Na Mechanical Turk de Jeff Bezos, os grandes mestres são internautas – muitas vezes, em países em desenvolvimento. Em troca de alguns centavos de dólar, eles concordam em passar o dia realizando pequenas tarefas digitais, como identificar objetos em imagens. No mês passado, o jornalista Andy Newman contou no jornal The New York Times sua experiência na plataforma: após oito horas de um trabalho repetitivo, o repórter ganhou frustrantes US$ 7,83.

“A Mechanical Turk é a plataforma mais conhecida de digital labor, mas há alternativas chinesas e australianas que são muito mais relevantes. A precarização fica clara na forma como elas atraem internautas em países pobres. A Venezuela, por exemplo, está se transformando em um celeiro desse digital labor por causa da crise”, explicou Newman.

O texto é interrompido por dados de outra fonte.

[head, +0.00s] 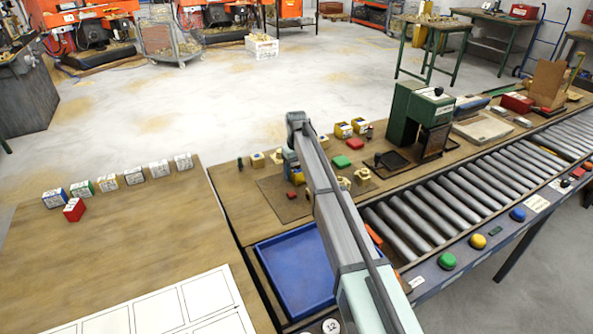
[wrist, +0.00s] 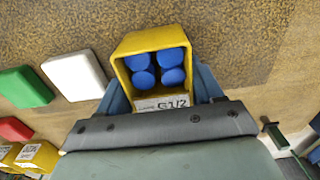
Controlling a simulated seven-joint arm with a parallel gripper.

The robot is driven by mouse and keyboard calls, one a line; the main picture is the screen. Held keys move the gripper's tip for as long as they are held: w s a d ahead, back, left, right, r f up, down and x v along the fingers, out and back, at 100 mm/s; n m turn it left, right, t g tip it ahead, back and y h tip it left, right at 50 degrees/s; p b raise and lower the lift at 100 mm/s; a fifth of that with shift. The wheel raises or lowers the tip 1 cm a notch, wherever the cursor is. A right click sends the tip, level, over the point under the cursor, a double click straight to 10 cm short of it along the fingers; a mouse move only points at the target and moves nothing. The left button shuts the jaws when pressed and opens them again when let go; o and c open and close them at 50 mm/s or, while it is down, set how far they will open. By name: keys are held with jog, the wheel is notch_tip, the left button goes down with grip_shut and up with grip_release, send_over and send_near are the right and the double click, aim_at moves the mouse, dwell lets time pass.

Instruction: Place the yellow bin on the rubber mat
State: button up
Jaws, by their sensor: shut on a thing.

Em um momento político no qual os temas do privilégio e da desigualdade ganharam proeminência, um exemplo recente de digital labor gerou críticas na imprensa francesa. Dezenas de robôs se tornaram o xodó dos alunos da Universidade da Califórnia, em Berkeley. Os chamados kiwibots circulam por todo o campus entregando fast-food e bebidas – mas são, na verdade, carrinhos de controle remoto, guiados à distância por colombianos que recebem US$ 2 por hora pelo serviço.

“As pesquisas mostram que, conforme a inteligência artificial avança, mais trabalho humano é necessário para suportá-la. É um paradoxo semelhante à expressão francesa que diz que, quanto mais queijo houver, mais buraco haverá”, afirmou Newman. Apesar das perspectivas incertas, ele se diz otimista: “Está havendo uma conscientização dos trabalhadores, com empregados da ‘gig economy’ reclamando direitos, por exemplo. Acredito que essas lutas vão levar, por meio do conflito, à melhora das condições”.